K. Ramaswamy, K.S. Paripoornan

ACT:

HEAD NOTE:

O R D E R

Petitioner was a permanent staff memver of the Indian Oil Corporation. He along with others, is said to have been involved in theft of oil from Haldia Dock Complex. An FIR was lodged against all the persons who committed the theft including the petitioner. On that basis, Criminal Case No.1 was registered and he was arrested on September 6, 1988 and was subsequently released on Novemver 3, 1988. Relying upon Station Order No.20-IV of the Corporation, he was dismissed from service, which reads thus:

"Where a workman has been convicted for a criminal offence in a Court of Law or where the General Manager is satisfied for reasons to be recorded in writing, that there is neither expedient nor in the interest of security to continue the workman, the workman may be removed or dismissed from service without following the procedure laid down under III of this clause." When the services of the petitioner were terminated he challenged the validity of the Rule in question by filing a writ petition in the Calcutta High Court. The High Court in W.P.C.O. No.1590 [W] of 1989 and on appeal from Original Order Tender No.3066/92 by order dated 28th June, 1995 upheld the validity of the above rule and dismissed the petition. Thus this special leave petition.

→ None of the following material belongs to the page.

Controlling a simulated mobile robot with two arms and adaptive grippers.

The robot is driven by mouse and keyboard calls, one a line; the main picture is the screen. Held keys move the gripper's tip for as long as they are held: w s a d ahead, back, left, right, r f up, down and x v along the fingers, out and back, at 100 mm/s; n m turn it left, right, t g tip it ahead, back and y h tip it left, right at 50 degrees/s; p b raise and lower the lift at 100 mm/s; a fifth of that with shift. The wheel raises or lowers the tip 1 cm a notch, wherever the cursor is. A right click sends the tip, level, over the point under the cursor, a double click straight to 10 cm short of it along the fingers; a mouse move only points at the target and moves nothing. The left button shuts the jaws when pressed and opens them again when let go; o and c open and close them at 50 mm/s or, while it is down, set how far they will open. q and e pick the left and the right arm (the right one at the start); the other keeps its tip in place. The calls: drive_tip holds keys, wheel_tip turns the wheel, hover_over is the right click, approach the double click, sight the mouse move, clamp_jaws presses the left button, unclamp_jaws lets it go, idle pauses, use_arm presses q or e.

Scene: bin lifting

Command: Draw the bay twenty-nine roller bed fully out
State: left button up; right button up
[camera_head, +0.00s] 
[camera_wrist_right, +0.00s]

Shree M.N. Krishnamani, learned senior counsel appearing for the petitioner contended that the Rule is ex facie arbitrary offending Articles 14 and 16 of the Constitution. This Court in Workmen of Hindustan Steels Ltd. & Anr. v. Hindustan Steels Ltd. & Anr. [(1985) 2 SCR 428] considered a similar provision made by the Hindustan Steels Ltd. in its Standing Order. This Court struck down the provision as violative of Article 14 and held that the action violated the principle of natural justice offending Article 14 of the Constitution. Same ration is applicable to the facts in this case. Therefore, it is contended that the view taken by the High Court is not correct in law. We find no force in the contention.

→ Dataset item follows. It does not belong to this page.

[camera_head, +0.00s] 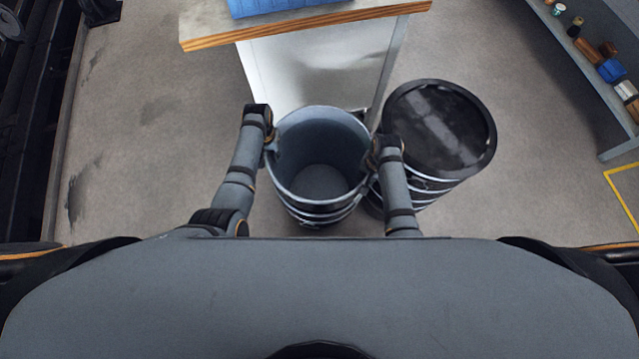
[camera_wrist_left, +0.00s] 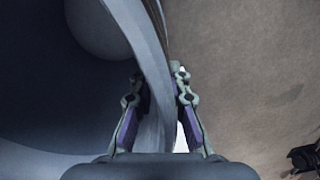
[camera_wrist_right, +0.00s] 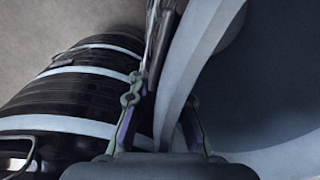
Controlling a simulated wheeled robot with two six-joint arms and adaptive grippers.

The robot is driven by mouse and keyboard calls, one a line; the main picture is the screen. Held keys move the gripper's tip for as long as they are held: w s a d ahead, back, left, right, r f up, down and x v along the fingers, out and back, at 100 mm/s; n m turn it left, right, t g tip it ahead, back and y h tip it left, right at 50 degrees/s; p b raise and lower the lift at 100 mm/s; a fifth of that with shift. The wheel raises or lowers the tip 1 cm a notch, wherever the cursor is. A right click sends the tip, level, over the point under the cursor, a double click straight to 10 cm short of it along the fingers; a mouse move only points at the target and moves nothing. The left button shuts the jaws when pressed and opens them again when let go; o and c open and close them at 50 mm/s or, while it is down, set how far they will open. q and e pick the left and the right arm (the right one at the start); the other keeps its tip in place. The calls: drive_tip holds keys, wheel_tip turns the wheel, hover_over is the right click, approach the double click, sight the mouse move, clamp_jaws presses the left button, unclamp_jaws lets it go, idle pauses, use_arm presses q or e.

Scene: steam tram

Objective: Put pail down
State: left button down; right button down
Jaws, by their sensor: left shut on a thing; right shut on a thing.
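An open grey-blue pail (camera_head: 318,180) is in the middle of the head view, between my two arms, and looks empty. My left gripper (camera_head: 270,146) is at its left rim. In the left wrist view the left fingers (camera_wrist_left: 158,98) are shut on the pail's rim (camera_wrist_left: 150,60), one on each side of the wall. My right gripper (camera_head: 370,160) is at the right rim. In the right wrist view the right fingers (camera_wrist_right: 162,105) are shut on the rim (camera_wrist_right: 190,50). I cannot tell whether the pail's bottom touches the floor.
A black lidded drum (camera_head: 440,130) stands close to the pail's right side. A wood-edged bench (camera_head: 310,22) with a pale panel and a blue item on top is just beyond. A shelf (camera_head: 575,60) with small items is at right. The floor (camera_head: 140,130) at left is clear.

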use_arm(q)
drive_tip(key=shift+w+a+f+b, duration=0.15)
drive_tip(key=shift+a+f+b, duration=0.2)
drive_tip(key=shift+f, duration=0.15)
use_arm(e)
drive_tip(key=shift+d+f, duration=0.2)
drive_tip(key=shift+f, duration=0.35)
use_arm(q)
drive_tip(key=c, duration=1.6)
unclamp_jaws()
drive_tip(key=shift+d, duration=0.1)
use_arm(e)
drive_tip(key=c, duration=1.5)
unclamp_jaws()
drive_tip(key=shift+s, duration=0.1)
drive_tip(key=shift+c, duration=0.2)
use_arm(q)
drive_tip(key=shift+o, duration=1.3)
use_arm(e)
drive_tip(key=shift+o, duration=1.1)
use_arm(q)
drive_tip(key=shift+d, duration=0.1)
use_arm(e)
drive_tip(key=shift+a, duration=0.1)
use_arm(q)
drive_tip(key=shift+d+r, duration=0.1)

It is seen that the rule has been made by the Corporation with the intention to prevent an employee of the Corporation served with a charge-sheet and arrested in furtherance thereof, from continuing in service. Of course it would be subject to the result of the trail. Continuance of the officer involved in an offence would be an affront to good and disciplined conduct of workmen. His continuance in service of the Corporation would demoralise the service.

Therefore, it was most expedient in the public interest not to hold any further enquiry and terminate his services forthwith. However, it would be subject to the result of the trail.

The doctrine of principle of natural justice has no application when the authority concerned is of the opinion that it would be inexpedient to hold an enquity and that it would be against the interest of security of the Corporation to continue in employment the offender workman when serious acts are likely to affect the foundation of the institution.

In Tulsi Ram patel v. Union of India [(1985) 2 SCC 398], a Constitution bench of this Court upheld the validity of the similar provisions under Article 311 of the Constitution.

Recently, in SLP [C] No.11659/92 the matter had come up before this Court on November 13, 1995, where the validity of pari materia provision was questioned. This Court upheld the validity stating that the above clause will operate prospectively.

A contention has been raised by Mr. Krishnamani that in Tulsi Ram Patel's case [supra] this Court had upheld the validity of the Rule subject to the principle of natural justice. It is needless to mention that the principle of natural justice requires to be modulated consistent with the scheme of the Rules. It is settled law that the principle of natural justice cannot supplant but can supplement the law.

In that view of the matter, the Rule having been made to meet specified contingency the principle of natural justice by implication, stands excluded. We do not think that the Rule is ultra vires of Articles 14 and 21 as stated earlier.

The special leave petition is dismissed accordingly.